Diamond constatava che le civiltà meglio capaci di sopravvivere sono state quelle maggiormente in grado di adattarsi a cambiamenti radicali nel loro stile di vita: culturalmente e politicamente ancor prima che tecnicamente. Ad esempio, creando relazioni con realtà nuove e lontane in grado di ampliare i loro orizzonti.

Il nostro sforzo dovrebbe andare in questa direzione in quanto oggi la maggioranza dei problemi richiede non solo di individuare soluzioni a livello globale, ma anche di connettere tra loro parti opposte e molto diverse della società.

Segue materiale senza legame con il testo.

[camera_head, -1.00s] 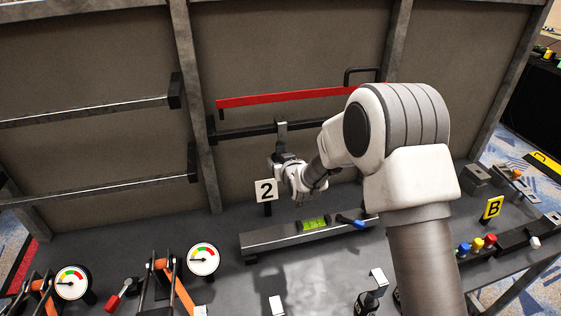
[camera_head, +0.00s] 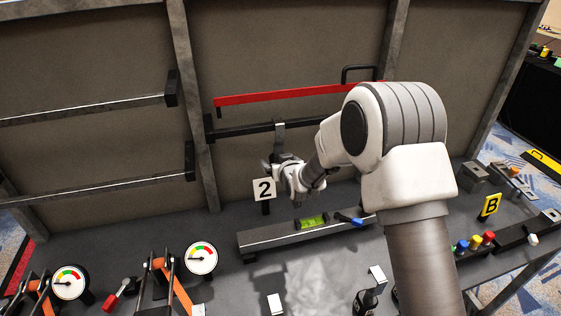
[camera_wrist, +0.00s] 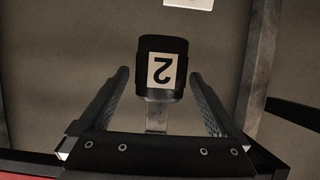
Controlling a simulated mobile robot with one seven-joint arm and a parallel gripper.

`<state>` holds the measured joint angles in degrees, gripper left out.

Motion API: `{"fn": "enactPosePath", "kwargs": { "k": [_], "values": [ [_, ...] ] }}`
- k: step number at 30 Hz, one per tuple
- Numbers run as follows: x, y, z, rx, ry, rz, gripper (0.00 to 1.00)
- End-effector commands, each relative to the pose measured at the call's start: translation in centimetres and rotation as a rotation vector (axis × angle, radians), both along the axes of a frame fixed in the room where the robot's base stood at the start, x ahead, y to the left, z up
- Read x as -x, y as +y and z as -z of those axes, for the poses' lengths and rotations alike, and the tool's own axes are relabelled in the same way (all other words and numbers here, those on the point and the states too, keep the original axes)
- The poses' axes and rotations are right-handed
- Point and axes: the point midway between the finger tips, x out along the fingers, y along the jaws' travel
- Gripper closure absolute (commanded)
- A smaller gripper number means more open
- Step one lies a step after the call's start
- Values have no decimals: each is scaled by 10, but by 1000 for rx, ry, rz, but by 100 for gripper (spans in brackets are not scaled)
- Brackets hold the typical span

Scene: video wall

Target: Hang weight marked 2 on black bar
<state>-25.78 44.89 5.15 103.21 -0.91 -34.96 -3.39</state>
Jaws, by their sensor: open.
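The weight marked 2 (camera_wrist: 162,68) is a black block with a white label, upside down in the wrist view. A flat metal strap (camera_wrist: 156,117) runs from it toward my palm. My gripper is open, with one finger on each side of the strap and weight, and gaps show on both sides in the wrist view.
A red bar (camera_head: 290,94) runs just above the black bar. Below lies a metal beam (camera_head: 270,237) with a green level (camera_head: 312,222). Gauges (camera_head: 201,258) and clamps stand front left.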

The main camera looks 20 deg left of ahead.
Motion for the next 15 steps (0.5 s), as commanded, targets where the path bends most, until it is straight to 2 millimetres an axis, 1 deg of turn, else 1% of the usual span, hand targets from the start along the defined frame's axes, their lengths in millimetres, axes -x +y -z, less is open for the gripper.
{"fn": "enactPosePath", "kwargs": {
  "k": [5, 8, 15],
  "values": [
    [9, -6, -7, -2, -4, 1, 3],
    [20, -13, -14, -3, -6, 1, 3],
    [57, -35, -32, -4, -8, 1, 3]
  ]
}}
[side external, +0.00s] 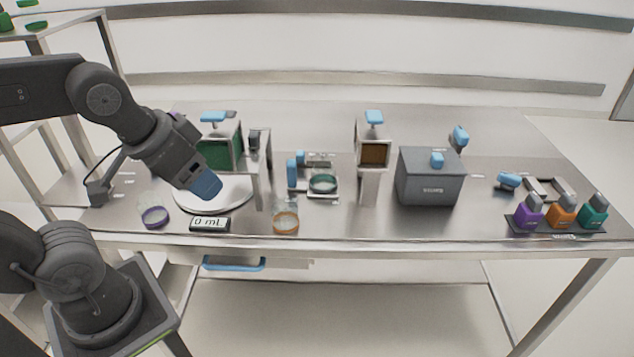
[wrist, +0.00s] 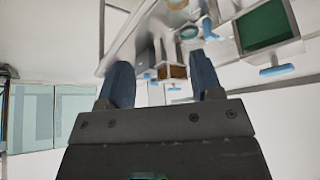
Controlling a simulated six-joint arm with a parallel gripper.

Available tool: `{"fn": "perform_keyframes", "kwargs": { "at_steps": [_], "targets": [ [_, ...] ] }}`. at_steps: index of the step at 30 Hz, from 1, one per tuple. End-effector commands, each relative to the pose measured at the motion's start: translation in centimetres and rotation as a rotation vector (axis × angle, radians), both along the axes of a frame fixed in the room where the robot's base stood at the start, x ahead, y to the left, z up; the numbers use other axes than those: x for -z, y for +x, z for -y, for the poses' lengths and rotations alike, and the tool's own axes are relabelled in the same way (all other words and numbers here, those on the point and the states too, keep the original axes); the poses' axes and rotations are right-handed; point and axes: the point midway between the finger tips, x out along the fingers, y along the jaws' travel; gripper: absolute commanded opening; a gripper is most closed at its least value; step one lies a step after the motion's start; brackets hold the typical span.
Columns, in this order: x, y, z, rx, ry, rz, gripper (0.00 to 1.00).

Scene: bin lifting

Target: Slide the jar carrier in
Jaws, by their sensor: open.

La politica, piuttosto che cercare di compiacere od escludere a fasi alterne negazionisti e giovani in lacrime, ha il dovere di comprendere che essi sono tutti soggetti mossi dalla stessa forza: l'emotività. Un’energia tanto ignorata quanto fondamentale per uscire da qualsiasi crisi.

Le razionalità attraverso cui promuoviamo leggi e politiche in favore della sostenibilità è più che mai necessaria, ma deve accompagnarsi a livelli di comprensione più profondi per evitare di farci fuggire o rimanere paralizzati di fronte a ciò che avverrà.

Un’umanità spaventata

Per riuscirvi la politica è chiamata ad operare una sintesi tra questi approcci all'apparenza antitetici, ma dovrà farlo agendo con delicatezza su frontiere culturali, valoriali e psicologiche che oppongono resistenza nel costruire un domani diverso. Non tutti questi confini possono essere valicati in un unico colpo se non vogliamo che la perdita di identità che essi demarcano diventi un problema in più.

La vera sfida al cambiamento climatico sarà riuscire a vederci reciprocamente negli occhi riconoscendoci per ciò che siamo: un’umanità spaventata. Allora sarà più facile il passo successivo: alzare ancora un po’ lo sguardo per vedere insieme il futuro che sta davanti a noi.